The End of Driving As We Know It?

By David M. Feehan

I like to drive. I once drove straight through from New York City to Minneapolis in 24 hours, stopping only for gas and bathroom and coffee breaks. A couple of years later, I bought a new Camaro and with a friend, made a great circle tour of the western states, driving more than 13,000 miles in three weeks and expending my new-car warranty.

I’ve been driving since I was 15, and owned or leased 50 cars. In various jobs, I’ve driven everything from forklifts to road graders to 18-wheelers to Jaguar coupes. So am I looking forward to an era of autonomous vehicles? Do I want to see self-driving vehicles take over the roads? I definitely have mixed feelings.
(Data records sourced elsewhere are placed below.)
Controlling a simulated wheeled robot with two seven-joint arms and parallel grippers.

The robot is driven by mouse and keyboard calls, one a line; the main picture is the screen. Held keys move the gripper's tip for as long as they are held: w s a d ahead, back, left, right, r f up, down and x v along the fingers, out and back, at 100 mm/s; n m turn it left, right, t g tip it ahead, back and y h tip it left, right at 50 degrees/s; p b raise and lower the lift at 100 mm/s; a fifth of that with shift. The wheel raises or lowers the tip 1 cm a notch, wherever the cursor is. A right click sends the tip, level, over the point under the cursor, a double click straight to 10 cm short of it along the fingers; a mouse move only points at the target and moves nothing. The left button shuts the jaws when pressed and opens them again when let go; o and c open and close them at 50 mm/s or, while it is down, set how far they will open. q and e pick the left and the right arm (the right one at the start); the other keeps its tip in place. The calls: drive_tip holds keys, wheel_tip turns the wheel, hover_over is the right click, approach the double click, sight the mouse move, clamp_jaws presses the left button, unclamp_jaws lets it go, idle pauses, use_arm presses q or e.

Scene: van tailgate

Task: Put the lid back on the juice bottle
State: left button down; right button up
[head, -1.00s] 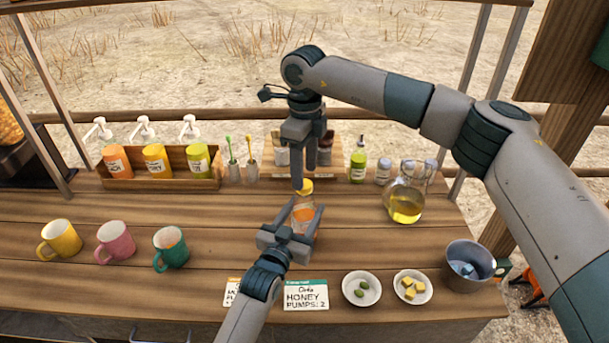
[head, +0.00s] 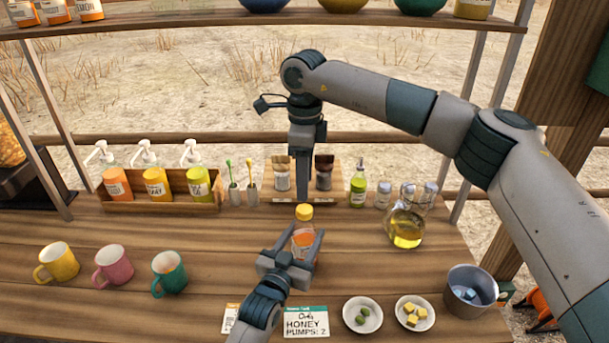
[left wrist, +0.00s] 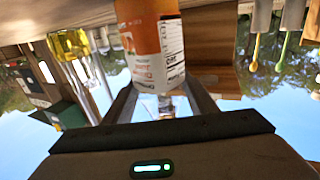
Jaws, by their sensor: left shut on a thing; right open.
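The juice bottle (head: 303,240) stands on the wooden counter, holding orange juice. Its yellow lid (head: 304,212) sits on top of it; I cannot tell how tightly. My left gripper (head: 300,246) is shut on the bottle's body, one finger on each side. In the left wrist view the bottle (left wrist: 158,50) appears upside down between the fingers, with its white and orange label showing. My right gripper (head: 304,198) points straight down just above the lid. It is open, but only one finger shows clearly from here.
A glass jug of yellow liquid (head: 405,230) and a green bottle (head: 358,185) stand to the right. Two small bowls (head: 362,315) (head: 415,313) and a metal bucket (head: 470,290) are at the front right. Mugs (head: 169,273) stand left, with clear counter between. A pump rack (head: 160,204) is behind.

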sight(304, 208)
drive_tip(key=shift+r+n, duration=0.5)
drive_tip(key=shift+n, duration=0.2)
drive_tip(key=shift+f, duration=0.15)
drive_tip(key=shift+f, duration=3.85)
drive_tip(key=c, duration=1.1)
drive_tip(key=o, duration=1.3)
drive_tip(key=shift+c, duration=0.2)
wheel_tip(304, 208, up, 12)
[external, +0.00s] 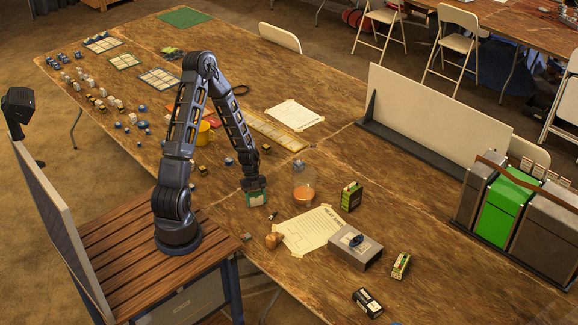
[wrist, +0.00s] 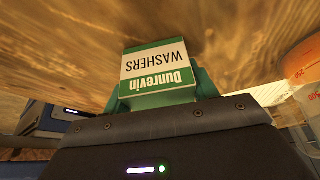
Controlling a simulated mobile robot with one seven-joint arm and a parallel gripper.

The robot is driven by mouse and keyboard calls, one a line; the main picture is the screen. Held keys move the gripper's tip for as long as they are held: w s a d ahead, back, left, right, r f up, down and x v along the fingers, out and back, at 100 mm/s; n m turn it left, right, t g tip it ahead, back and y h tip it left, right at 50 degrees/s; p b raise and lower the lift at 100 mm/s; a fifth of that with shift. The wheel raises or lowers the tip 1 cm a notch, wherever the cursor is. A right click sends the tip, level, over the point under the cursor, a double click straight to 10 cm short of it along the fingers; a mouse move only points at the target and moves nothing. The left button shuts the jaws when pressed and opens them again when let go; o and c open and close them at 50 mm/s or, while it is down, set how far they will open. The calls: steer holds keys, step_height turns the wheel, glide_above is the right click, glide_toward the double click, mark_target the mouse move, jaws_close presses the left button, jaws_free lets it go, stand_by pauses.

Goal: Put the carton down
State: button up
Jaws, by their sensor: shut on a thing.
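The carton (wrist: 157,72) is a small green and white box labelled "Dunrevin WASHERS", and its print is upside down in the wrist view. In the external view the carton (external: 256,199) is at or just above the wooden table, near the edge by my base. My gripper (external: 255,188) points down and is shut on it; in the wrist view the teal fingers (wrist: 160,90) hold its two sides. I cannot tell whether the carton's underside touches the table.
A beaker of orange liquid (external: 303,190) stands close to the right of the carton. A black and green box (external: 351,196), a paper sheet (external: 312,232), a brown lump (external: 274,240) and a grey box (external: 355,249) lie nearby. A yellow mug (external: 205,134) stands behind the arm.

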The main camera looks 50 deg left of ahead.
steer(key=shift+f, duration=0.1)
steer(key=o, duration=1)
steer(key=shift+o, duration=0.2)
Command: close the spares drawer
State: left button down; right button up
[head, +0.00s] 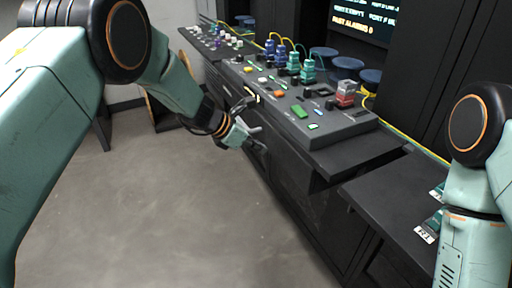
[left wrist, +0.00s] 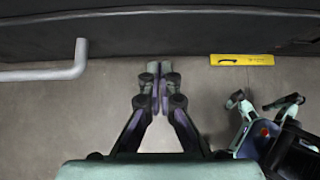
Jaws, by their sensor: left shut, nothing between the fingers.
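The dark bench front (head: 290,165) runs along the right of my left arm in the head view. I cannot clearly tell the spares drawer's outline or how far it stands out there. In the left wrist view a dark front (left wrist: 120,35) crosses the top, with a grey bent bar (left wrist: 50,74) at left and a yellow label (left wrist: 242,60) at right. My left gripper (head: 250,130) is shut and empty close to the bench front. Its closed fingertips (left wrist: 159,68) lie between bar and label; contact cannot be told. My right gripper is out of view.
A dark control panel (head: 325,128) with several colored blocks and plugs lies on the bench top. A lower dark table (head: 390,190) stands at right, near my right arm. The grey floor (head: 165,210) left of the bench is clear.

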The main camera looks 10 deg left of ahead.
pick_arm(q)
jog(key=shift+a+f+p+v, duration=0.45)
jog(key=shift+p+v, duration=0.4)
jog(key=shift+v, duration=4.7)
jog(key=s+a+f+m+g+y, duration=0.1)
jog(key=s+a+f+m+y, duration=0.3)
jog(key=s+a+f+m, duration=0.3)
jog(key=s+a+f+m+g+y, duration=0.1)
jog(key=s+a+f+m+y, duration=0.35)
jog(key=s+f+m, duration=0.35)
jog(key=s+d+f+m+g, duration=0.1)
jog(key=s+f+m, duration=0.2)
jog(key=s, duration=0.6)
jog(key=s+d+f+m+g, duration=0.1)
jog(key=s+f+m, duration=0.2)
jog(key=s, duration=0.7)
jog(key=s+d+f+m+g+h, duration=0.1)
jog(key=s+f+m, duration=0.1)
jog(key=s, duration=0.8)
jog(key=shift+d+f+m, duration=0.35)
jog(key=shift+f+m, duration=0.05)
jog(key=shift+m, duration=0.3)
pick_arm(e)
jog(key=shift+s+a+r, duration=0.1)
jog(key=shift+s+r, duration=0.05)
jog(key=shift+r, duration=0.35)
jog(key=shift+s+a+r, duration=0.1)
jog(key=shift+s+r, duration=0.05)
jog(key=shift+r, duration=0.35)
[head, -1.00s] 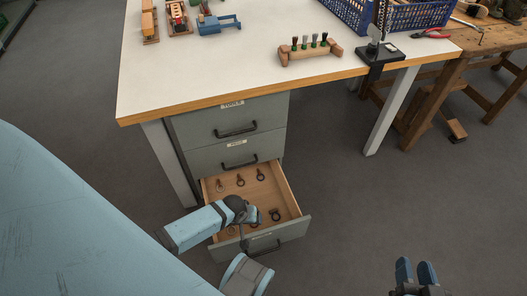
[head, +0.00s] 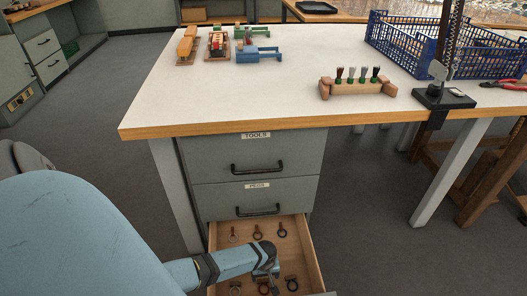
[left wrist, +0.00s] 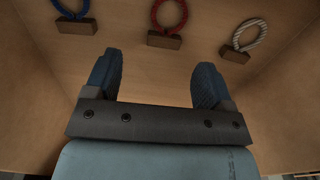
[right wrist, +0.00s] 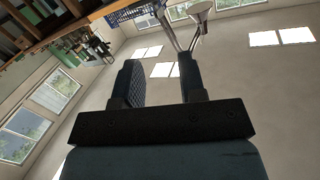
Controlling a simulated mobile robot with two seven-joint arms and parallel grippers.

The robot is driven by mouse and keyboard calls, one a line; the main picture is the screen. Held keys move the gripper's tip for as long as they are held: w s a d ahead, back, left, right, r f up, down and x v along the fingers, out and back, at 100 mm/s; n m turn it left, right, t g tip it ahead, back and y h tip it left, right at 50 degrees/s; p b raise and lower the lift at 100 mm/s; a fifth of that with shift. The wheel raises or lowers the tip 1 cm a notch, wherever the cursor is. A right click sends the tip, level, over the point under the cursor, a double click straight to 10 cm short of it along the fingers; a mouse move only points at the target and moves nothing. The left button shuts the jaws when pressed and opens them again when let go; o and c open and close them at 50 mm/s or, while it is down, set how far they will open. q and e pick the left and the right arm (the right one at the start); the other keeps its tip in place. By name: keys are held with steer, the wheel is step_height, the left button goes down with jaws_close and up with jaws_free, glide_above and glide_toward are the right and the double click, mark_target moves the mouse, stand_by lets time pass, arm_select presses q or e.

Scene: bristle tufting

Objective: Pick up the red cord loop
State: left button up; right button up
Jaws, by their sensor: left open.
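The red cord loop (left wrist: 168,14) shows in the left wrist view at the top middle, joined to a small wooden block (left wrist: 164,40). A blue loop (left wrist: 74,8) lies to its left and a pale twisted loop (left wrist: 252,33) to its right. My left gripper (left wrist: 155,80) is open and empty over the drawer floor, with the red loop beyond its fingertips and apart from them. My right gripper (right wrist: 160,82) is open and empty, away from the drawer.
Wooden drawer walls stand close around the left gripper. Above are shut drawers and the white tabletop (head: 230,95).

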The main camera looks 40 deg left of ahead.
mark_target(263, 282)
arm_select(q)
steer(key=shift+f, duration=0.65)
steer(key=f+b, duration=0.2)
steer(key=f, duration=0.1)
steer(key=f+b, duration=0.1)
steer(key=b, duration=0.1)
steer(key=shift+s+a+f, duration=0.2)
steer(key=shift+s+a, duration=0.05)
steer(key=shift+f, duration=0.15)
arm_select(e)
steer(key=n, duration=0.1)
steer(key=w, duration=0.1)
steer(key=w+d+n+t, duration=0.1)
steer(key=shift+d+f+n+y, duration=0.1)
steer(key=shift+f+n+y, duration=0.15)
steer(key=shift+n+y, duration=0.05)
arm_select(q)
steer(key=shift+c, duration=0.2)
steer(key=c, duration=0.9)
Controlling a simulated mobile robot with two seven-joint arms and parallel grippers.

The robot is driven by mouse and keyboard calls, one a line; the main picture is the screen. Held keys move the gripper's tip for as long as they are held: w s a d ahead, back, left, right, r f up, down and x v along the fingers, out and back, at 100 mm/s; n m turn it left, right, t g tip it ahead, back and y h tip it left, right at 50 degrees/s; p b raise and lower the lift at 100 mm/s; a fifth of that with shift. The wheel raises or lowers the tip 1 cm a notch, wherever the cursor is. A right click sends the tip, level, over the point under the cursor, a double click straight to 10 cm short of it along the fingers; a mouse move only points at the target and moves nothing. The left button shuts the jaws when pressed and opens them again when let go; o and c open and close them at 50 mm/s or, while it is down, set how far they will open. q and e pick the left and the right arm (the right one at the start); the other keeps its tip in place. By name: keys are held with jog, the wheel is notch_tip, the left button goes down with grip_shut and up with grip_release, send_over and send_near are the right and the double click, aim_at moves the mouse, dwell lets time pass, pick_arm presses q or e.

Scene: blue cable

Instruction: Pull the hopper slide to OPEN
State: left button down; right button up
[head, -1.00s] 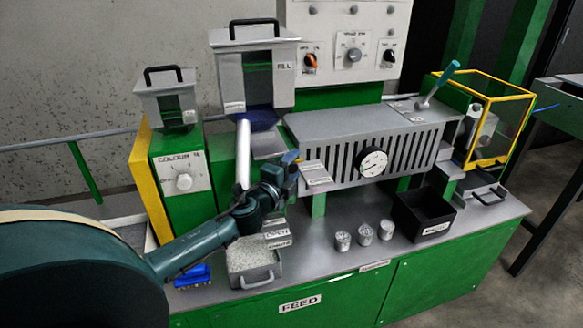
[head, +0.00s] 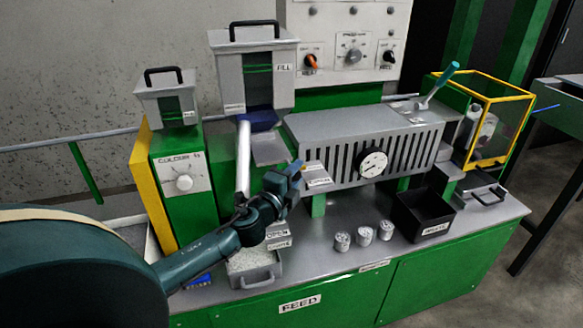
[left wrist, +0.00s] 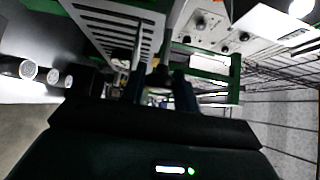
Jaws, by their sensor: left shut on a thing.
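The hopper slide shows as a flat grey plate (head: 270,150) sticking out below the large grey hopper (head: 228,70). My left gripper (head: 297,168) is at the plate's front right end, beside small white labels (head: 318,182). It is shut on the slide's end, and the fingers hide the gripped part. In the left wrist view, my two fingers (left wrist: 161,88) flank a dark piece (left wrist: 161,72); its details are too dark to read. My right gripper is not in view.
The slotted grey barrel housing (head: 340,140) with a dial (head: 373,163) stands close right of the gripper. A tray of pellets (head: 254,270) lies below my forearm.

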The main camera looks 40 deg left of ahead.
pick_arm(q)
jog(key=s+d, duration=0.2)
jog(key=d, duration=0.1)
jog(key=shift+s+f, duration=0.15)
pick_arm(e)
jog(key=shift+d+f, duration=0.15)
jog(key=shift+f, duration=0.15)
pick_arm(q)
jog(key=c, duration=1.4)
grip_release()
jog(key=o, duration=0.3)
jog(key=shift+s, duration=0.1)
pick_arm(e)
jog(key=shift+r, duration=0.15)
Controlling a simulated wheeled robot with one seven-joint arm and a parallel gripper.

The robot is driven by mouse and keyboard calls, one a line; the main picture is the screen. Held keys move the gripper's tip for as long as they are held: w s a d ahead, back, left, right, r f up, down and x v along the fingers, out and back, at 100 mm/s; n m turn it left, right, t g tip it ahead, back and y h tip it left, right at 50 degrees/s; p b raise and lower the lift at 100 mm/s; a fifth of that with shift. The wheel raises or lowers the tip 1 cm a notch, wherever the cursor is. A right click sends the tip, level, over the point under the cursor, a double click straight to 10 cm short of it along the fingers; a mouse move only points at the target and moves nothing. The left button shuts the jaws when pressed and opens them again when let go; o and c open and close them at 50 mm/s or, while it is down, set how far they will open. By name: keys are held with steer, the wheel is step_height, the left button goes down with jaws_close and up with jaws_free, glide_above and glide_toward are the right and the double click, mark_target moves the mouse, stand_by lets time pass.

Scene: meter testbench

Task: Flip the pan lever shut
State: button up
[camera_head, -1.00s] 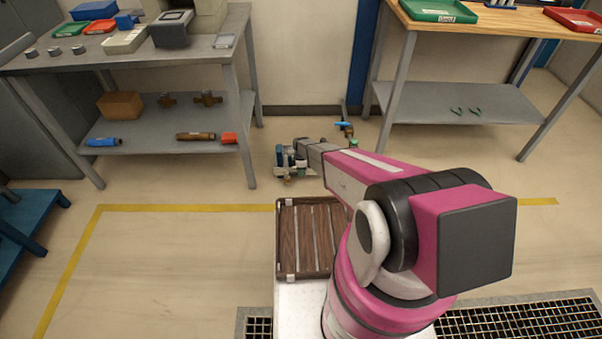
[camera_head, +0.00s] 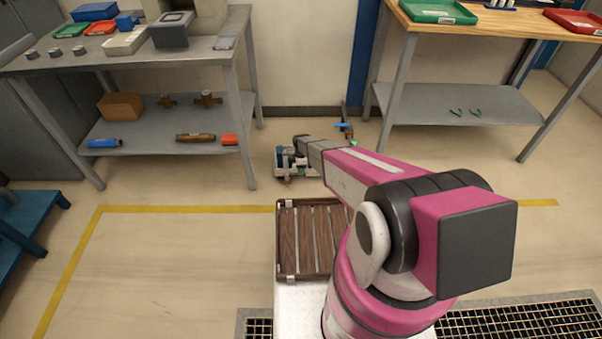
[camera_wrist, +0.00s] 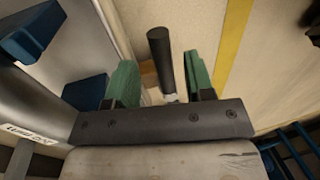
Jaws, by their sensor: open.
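My gripper (camera_wrist: 160,68) is open in the wrist view, with a green finger on each side. A dark round rod with a pale metal lower end (camera_wrist: 162,62) shows between the fingers. It looks like a lever handle, with a visible gap to each finger. I cannot tell whether it is the pan lever or how deep it sits between them. In the head view my gripper (camera_head: 292,160) is low near the floor, beyond the slatted wooden tray. No pan is clearly visible.
A pipe fitting with a blue handle (camera_head: 344,125) stands just right of my gripper by the wall. A grey workbench (camera_head: 235,70) is on the left, a wooden-topped bench (camera_head: 440,30) on the right. Open floor with a yellow line (camera_head: 190,208) lies to the left.

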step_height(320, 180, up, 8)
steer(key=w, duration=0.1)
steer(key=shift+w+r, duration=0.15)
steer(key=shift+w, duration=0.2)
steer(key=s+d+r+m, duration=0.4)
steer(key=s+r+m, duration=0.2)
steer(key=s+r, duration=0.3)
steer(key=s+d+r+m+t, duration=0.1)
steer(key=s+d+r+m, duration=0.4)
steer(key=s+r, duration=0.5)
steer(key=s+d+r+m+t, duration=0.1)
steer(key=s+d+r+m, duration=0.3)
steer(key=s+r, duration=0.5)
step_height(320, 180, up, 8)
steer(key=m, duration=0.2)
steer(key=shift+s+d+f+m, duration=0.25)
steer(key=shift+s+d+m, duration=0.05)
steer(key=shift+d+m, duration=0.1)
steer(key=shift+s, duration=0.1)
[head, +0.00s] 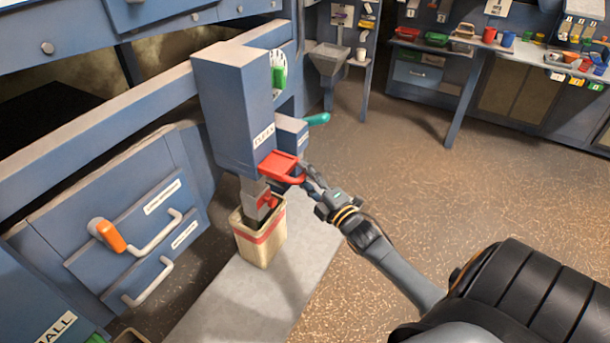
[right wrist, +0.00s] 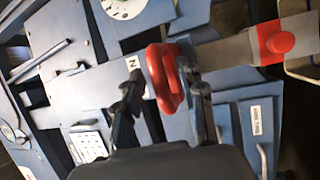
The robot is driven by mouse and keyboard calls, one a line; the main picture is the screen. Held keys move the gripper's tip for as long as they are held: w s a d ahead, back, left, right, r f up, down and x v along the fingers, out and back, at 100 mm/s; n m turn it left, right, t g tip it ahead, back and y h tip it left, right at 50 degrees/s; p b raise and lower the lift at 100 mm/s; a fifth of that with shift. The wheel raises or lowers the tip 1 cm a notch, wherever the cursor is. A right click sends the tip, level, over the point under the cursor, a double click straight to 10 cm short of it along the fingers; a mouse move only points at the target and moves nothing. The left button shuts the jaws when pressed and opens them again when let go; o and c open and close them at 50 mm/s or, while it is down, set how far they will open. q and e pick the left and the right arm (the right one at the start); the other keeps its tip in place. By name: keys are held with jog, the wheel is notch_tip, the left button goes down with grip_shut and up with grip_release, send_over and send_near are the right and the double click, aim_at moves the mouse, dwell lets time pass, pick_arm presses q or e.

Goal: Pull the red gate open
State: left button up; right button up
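The red gate (head: 280,166) is a flat red slide with a loop handle, sticking out of the front of a blue box-shaped housing (head: 233,105). In the right wrist view its red loop handle (right wrist: 165,78) lies between the two fingers of my right gripper (right wrist: 160,88). The right finger is close against the loop, and a narrow gap shows on the left finger's side. The gripper looks open around the handle. In the head view my right gripper (head: 312,180) is at the handle's right end. My left gripper is not in view.
A cream bucket with a red band (head: 258,246) stands below the grey spout. A teal handle (head: 318,118) sticks out behind the housing. Blue drawers with an orange-gripped lever (head: 110,235) are at left. Open floor (head: 400,150) lies to the right, before the workbench.

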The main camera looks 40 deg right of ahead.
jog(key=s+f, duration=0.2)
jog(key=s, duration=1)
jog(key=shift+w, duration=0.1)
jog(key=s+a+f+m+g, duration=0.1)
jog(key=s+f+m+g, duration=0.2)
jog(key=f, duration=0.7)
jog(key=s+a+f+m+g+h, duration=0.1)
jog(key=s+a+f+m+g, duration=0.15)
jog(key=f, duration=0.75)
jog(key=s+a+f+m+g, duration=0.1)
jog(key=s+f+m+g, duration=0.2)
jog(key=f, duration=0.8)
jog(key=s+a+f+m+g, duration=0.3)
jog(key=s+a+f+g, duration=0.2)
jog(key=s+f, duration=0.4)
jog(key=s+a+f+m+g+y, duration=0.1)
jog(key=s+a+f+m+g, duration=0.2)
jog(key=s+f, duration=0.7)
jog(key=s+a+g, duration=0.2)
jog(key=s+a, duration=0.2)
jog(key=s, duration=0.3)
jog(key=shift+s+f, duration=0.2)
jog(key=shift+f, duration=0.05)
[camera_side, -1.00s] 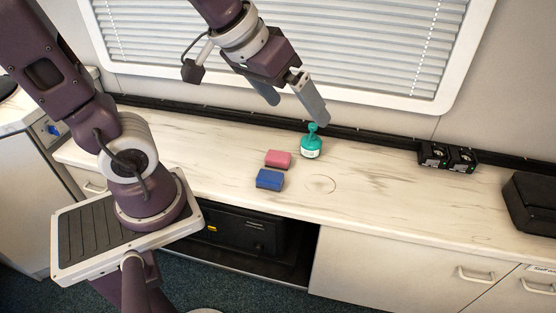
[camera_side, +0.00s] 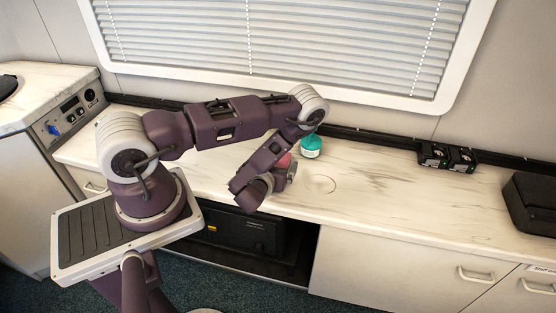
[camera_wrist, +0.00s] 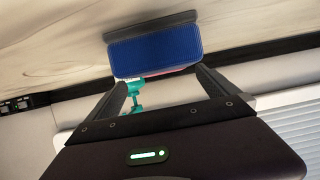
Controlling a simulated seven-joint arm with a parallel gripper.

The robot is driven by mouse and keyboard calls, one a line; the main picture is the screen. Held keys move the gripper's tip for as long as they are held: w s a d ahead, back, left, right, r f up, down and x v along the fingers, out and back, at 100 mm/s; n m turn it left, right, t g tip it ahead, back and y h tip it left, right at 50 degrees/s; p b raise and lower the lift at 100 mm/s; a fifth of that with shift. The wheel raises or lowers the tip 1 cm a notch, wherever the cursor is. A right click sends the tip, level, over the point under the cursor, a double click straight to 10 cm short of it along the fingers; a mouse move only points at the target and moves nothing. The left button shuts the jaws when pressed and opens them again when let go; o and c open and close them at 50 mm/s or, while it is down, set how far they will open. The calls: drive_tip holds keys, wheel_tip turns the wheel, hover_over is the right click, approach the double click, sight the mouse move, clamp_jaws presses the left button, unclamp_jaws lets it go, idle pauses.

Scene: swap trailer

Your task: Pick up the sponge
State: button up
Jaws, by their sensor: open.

Recently, Daniel Doctoroff spoke at the Brookings Institute about the incredible changes that have occurred in New York City during the Michael Bloomberg years. In the course of his talk, Doctoroff spent some time talking about autonomous vehicles, and the general impact of technology on cities. At the same time, David Milder has been writing some thoughtful, if somewhat skeptical, blog posts about self-driving cars.

It is no secret that parking professionals have been wrestling with the effect of autonomous vehicles on the parking industry. But for the most part, the discussion has centered on how to design, build, and equip parking facilities to be compatible with this new technology.

What has been largely missing in this discussion is the question: What do we do about people like me who still love to drive? Can self-driving vehicles share the road with cars driven by humans? Will people be willing to give up the obvious pleasures of the open road—the sounds, tactile sensations, and challenges that are intrinsic to driving your own car?

Where do motorcycles and motor scooters fit into this equation? Anyone who has ever driven a motorcycle knows that this experience is the closest thing to flying.

The advent of autonomous vehicles will depend in large part on market acceptance—and the question will be, will people be willing to forego the pleasure of driving?

David M. Feehan is president of Civitas Consultants LLC.